Given task:
Transcribe every line, keeping it exact.
# # # # #
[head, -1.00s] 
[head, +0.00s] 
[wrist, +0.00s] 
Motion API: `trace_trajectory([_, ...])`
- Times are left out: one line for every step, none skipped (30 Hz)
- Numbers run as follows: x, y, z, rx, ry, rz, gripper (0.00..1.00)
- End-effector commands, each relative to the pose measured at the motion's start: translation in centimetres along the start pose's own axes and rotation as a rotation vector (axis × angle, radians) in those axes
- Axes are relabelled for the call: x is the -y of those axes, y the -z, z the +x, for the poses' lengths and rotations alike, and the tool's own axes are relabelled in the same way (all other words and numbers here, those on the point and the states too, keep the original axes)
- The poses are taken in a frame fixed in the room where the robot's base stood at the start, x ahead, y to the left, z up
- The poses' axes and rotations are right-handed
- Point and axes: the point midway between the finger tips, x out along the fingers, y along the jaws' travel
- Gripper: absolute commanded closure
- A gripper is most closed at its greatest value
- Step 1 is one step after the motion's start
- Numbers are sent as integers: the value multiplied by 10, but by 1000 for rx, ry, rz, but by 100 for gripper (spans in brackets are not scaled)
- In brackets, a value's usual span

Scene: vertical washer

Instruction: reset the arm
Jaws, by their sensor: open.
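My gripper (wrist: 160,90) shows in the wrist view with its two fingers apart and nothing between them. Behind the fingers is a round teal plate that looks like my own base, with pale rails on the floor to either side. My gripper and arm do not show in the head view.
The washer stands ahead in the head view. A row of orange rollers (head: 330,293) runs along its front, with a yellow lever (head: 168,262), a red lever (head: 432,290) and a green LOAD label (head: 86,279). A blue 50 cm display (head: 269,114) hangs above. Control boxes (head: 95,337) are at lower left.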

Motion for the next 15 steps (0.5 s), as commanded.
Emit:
# # # # #
Exercise answer:
[head, -1.00s] 
[head, +0.00s] 
[wrist, +0.00s] 
Motion API: `trace_trajectory([_, ...])`
- Times are left out: one line for every step, none skipped (30 Hz)
- Numbers run as follows: x, y, z, rx, ry, rz, gripper (0.00..1.00)
- End-effector commands, each relative to the pose measured at the motion's start: translation in centimetres along the start pose's own axes and rotation as a rotation vector (axis × angle, radians) in those axes
- Axes are relabelled for the call: x is the -y of those axes, y the -z, z the +x, for the poses' lengths and rotations alike, and the tool's own axes are relabelled in the same way (all other words and numbers here, those on the point and the states too, keep the original axes)
- The poses are taken in a frame fixed in the room where the robot's base stood at the start, x ahead, y to the left, z up
- The poses' axes and rotations are right-handed
- Point and axes: the point midway between the finger tips, x out along the fingers, y along the jaws' travel
- Gripper: absolute commanded closure
- A gripper is most closed at its greatest value
- Step 1 is one step after the motion's start
- Numbers are sent as integers: the value multiplied by 10, but by 1000 for rx, ry, rz, but by 100 for gripper (spans in brackets are not scaled)
- In brackets, a value's usual span

Scene: vertical washer

Instruction: reset the arm
Jaws, by their sensor: open.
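My gripper (wrist: 160,90) shows in the wrist view with its two fingers apart and nothing between them. Behind the fingers is a round teal plate that looks like my own base, with pale rails on the floor to either side. My gripper and arm do not show in the head view.
The washer stands ahead in the head view. A row of orange rollers (head: 330,293) runs along its front, with a yellow lever (head: 168,262), a red lever (head: 432,290) and a green LOAD label (head: 86,279). A blue 50 cm display (head: 269,114) hangs above. Control boxes (head: 95,337) are at lower left.

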Motion for the next 15 steps (0.5 s), as commanded.
Emit:

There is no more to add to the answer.